─── Recorded information ───
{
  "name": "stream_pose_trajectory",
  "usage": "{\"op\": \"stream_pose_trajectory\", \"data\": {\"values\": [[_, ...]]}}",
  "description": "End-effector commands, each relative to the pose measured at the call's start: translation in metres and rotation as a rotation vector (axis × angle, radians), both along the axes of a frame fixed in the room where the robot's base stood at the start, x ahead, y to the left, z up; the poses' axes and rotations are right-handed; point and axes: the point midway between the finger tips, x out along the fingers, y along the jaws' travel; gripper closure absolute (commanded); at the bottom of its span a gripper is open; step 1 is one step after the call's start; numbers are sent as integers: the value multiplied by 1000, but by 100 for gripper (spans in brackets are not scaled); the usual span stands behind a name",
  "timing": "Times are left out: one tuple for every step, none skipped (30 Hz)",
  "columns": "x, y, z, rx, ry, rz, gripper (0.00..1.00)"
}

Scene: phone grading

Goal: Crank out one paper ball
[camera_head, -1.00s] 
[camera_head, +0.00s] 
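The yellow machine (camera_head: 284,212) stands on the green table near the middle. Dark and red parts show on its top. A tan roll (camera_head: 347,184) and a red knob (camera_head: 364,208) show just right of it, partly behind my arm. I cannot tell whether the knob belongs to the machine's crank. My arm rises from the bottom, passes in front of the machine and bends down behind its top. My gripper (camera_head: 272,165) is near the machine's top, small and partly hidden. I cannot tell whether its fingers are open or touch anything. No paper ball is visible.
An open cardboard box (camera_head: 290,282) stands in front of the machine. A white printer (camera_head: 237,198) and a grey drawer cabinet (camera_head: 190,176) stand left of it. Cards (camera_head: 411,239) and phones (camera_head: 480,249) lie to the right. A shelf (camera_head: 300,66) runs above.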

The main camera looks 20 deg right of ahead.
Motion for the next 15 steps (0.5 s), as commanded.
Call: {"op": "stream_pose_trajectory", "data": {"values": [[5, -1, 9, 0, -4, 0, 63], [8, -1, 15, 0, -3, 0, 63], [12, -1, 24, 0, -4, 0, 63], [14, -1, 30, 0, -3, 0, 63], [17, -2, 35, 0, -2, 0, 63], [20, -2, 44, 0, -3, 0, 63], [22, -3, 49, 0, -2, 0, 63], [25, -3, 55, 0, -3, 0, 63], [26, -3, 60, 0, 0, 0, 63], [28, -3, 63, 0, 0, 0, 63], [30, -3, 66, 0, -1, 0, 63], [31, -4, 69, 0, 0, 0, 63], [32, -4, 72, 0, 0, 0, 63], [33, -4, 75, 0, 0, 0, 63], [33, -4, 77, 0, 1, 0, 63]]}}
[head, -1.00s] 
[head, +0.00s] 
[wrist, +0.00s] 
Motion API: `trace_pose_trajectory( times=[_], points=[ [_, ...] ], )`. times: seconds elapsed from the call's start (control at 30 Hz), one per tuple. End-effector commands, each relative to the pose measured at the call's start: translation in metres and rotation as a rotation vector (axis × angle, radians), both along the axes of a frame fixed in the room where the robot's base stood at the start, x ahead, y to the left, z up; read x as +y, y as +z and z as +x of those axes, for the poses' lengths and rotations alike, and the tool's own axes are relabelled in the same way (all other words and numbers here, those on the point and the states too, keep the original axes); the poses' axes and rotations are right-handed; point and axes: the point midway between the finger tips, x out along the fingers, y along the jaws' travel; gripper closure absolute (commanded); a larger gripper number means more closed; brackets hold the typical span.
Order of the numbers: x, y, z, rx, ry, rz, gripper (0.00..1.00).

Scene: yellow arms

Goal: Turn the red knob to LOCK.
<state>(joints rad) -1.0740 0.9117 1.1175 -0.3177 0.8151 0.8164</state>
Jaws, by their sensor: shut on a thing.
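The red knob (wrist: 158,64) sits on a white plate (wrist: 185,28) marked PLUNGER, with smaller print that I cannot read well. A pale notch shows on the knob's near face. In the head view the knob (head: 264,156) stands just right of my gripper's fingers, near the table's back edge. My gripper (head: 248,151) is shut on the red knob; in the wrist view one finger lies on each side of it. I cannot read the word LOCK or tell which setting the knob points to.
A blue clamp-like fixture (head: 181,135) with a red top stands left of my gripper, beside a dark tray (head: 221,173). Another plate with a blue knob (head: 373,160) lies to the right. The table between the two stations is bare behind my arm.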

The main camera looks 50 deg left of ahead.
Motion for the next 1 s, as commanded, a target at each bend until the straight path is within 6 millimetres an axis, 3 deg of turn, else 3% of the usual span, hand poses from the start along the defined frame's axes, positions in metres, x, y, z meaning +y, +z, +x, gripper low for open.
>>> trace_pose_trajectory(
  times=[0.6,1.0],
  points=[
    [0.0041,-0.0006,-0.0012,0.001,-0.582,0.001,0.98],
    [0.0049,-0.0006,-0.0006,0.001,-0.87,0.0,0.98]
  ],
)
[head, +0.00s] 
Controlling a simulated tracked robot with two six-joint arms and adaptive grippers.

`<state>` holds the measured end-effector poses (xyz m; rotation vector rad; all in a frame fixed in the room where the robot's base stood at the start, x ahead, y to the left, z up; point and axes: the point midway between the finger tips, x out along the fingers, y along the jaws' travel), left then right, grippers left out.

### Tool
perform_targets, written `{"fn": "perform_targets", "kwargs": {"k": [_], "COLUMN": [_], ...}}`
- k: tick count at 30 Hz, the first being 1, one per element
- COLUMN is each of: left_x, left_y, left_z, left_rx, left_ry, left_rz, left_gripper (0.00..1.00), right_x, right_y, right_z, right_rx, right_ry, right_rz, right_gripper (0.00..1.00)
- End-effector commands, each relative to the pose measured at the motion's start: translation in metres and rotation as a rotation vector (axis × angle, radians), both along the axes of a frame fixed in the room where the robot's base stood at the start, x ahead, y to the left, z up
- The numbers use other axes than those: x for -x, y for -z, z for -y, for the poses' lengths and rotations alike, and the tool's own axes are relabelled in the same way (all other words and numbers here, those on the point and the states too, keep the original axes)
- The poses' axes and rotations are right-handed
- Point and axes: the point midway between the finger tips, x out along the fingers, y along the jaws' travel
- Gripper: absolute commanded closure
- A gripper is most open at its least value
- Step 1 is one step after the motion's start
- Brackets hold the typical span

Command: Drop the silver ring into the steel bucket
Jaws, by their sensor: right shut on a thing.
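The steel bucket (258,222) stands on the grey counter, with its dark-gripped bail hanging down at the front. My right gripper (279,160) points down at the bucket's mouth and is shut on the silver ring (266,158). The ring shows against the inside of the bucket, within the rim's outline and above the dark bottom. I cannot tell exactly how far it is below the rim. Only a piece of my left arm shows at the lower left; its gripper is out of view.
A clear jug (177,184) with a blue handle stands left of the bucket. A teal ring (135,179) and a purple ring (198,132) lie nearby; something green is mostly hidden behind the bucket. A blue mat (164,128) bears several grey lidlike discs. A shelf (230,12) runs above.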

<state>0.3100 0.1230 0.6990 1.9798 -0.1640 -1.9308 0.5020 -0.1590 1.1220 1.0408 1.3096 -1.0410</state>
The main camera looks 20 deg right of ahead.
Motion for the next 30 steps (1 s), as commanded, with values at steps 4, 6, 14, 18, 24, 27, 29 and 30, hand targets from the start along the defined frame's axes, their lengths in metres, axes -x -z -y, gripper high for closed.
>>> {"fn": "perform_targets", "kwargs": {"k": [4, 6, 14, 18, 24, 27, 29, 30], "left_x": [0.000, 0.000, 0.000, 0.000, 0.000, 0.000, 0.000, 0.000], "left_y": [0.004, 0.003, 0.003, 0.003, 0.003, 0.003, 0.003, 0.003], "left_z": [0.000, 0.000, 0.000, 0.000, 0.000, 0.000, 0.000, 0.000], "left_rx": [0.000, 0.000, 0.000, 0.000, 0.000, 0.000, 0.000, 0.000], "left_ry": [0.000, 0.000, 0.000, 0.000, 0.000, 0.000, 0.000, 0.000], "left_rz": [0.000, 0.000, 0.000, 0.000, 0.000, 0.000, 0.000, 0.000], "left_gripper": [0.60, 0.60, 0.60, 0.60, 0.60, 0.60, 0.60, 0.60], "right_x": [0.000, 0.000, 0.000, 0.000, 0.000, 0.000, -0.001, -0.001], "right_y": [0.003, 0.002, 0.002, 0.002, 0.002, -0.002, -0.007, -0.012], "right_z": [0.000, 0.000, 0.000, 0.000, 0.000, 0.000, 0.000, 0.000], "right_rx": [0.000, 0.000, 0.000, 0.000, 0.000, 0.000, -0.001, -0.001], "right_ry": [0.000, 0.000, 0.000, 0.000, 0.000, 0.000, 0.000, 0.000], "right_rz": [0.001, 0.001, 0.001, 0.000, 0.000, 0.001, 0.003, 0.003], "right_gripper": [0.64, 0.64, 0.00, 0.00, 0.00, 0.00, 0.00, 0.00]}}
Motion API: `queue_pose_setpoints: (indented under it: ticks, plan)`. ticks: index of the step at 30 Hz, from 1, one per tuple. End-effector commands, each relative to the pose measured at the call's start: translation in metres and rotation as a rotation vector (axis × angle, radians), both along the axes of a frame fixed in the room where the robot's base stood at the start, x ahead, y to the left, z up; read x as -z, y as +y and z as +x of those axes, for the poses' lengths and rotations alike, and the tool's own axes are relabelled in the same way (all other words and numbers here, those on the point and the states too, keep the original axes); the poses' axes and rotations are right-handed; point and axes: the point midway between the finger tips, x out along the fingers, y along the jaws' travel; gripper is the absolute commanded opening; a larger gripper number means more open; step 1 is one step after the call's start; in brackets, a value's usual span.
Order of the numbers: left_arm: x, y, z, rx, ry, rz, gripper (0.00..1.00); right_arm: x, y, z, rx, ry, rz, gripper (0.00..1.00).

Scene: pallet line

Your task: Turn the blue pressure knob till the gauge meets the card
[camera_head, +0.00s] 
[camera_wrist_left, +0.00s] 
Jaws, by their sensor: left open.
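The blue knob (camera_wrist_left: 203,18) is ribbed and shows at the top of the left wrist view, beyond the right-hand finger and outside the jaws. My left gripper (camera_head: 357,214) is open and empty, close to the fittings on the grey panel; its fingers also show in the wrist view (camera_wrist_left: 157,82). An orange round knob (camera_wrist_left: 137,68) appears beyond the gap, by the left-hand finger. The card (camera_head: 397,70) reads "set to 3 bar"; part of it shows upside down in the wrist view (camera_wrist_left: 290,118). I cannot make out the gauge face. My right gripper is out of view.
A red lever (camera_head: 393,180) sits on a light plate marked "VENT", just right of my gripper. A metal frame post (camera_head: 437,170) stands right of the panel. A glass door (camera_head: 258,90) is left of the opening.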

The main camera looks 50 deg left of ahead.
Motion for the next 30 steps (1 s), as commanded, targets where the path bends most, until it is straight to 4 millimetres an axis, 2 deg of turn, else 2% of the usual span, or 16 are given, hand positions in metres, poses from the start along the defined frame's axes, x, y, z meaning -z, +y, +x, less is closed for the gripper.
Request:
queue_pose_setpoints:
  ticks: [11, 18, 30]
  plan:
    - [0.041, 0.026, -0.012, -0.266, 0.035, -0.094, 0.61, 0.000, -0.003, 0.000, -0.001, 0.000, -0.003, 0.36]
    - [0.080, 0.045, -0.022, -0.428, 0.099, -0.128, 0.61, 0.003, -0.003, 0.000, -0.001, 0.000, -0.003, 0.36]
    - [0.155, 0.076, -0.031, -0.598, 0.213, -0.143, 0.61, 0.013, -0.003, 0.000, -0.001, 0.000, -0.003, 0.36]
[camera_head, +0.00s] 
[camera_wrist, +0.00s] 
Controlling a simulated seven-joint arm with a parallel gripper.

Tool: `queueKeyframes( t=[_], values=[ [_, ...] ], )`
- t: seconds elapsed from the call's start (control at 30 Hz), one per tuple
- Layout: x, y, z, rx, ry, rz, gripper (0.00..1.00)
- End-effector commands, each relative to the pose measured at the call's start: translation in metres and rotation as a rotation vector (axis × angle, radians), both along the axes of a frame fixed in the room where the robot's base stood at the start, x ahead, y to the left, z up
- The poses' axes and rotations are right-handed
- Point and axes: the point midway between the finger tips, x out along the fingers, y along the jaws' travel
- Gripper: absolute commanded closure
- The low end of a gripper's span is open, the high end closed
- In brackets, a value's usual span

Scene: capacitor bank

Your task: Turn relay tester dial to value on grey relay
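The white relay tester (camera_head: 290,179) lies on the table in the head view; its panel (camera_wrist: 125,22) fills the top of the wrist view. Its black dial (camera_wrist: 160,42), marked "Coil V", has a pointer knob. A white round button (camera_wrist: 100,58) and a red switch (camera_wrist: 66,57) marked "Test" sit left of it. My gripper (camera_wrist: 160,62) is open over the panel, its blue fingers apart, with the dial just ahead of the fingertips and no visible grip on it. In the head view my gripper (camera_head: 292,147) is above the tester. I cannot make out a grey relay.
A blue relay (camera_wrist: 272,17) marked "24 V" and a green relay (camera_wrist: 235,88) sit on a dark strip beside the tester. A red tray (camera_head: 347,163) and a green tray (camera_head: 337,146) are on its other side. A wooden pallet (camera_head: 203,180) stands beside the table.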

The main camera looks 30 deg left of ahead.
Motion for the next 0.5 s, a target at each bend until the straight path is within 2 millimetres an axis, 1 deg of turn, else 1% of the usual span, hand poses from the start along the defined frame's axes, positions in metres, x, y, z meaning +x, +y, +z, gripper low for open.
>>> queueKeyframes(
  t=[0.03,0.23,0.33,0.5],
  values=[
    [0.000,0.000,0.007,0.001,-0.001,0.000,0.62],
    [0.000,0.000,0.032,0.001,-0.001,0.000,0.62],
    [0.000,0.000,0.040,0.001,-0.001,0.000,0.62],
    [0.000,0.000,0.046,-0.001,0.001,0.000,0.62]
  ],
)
───
Objective —
Identify each line in the records above that contains the word "grippers", and copy it out in full.

Written reply —
Controlling a simulated tracked robot with two six-joint arms and adaptive grippers.
`<state>` holds the measured end-effector poses (xyz m; rotation vector rad; all in a frame fixed in the room where the robot's base stood at the start, x ahead, y to the left, z up; point and axes: the point midway between the finger tips, x out along the fingers, y along the jaws' travel), left then right, grippers left out.

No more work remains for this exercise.